** Task brief **
Locate the word "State" in the material, then show every line that holds it.

-- start of Data for processing --

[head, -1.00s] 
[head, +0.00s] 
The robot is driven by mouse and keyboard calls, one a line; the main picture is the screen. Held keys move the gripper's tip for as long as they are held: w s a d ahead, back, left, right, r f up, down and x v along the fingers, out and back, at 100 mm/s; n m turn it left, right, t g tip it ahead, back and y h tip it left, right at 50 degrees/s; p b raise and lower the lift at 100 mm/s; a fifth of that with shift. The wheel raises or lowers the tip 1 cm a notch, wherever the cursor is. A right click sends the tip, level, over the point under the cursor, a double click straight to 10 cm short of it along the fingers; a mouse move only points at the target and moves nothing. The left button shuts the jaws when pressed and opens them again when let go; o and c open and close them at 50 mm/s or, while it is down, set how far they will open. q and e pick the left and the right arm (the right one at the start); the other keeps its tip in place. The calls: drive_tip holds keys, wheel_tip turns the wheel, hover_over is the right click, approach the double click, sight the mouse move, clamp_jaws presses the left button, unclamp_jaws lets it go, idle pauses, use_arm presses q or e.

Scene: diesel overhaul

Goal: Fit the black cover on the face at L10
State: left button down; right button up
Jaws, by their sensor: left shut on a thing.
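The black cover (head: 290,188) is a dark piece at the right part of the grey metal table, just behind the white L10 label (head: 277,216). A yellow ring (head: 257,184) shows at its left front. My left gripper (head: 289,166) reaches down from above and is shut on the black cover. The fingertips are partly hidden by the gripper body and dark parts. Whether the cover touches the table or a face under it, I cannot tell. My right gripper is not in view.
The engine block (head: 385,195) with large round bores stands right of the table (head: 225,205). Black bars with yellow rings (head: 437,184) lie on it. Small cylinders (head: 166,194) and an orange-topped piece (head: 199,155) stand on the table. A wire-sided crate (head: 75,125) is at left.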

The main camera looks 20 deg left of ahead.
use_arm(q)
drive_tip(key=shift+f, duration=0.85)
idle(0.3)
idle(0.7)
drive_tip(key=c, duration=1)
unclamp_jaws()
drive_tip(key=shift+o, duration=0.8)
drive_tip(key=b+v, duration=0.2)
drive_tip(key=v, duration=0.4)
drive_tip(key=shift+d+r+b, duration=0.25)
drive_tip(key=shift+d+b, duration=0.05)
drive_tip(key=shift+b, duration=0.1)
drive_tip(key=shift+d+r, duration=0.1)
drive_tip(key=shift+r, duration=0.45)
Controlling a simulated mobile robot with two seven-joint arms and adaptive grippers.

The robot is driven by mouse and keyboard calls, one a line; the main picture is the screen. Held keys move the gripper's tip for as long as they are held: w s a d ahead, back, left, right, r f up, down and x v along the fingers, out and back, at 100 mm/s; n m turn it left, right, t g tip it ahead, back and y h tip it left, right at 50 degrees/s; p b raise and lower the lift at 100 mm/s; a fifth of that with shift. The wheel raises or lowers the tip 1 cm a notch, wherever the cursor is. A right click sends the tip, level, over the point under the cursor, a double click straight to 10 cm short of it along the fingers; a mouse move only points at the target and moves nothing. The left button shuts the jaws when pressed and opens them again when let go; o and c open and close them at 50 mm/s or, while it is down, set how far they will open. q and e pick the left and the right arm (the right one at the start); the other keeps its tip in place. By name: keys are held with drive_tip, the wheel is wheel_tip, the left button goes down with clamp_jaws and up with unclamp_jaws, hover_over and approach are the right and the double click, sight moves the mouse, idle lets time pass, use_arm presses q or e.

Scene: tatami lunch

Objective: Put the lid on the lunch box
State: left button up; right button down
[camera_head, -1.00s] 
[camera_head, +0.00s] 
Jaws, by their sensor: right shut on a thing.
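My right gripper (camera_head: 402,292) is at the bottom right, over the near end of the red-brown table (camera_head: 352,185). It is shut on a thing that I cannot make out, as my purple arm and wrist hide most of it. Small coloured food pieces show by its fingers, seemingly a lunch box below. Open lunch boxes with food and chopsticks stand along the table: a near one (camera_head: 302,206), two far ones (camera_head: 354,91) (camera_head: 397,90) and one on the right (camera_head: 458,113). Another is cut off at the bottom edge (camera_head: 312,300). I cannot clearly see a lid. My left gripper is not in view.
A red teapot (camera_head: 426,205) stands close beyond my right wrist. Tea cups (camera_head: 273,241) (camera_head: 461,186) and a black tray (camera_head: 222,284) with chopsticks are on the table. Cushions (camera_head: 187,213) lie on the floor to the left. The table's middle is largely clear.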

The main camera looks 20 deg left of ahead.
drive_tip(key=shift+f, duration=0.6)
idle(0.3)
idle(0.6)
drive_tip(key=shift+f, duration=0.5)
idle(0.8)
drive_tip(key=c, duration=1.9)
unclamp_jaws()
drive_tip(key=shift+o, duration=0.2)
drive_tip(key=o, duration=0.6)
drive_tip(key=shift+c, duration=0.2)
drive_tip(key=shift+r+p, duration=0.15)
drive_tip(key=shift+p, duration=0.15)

-- end of Data for processing --

** Written response **
State: left button down; right button up
State: left button up; right button down

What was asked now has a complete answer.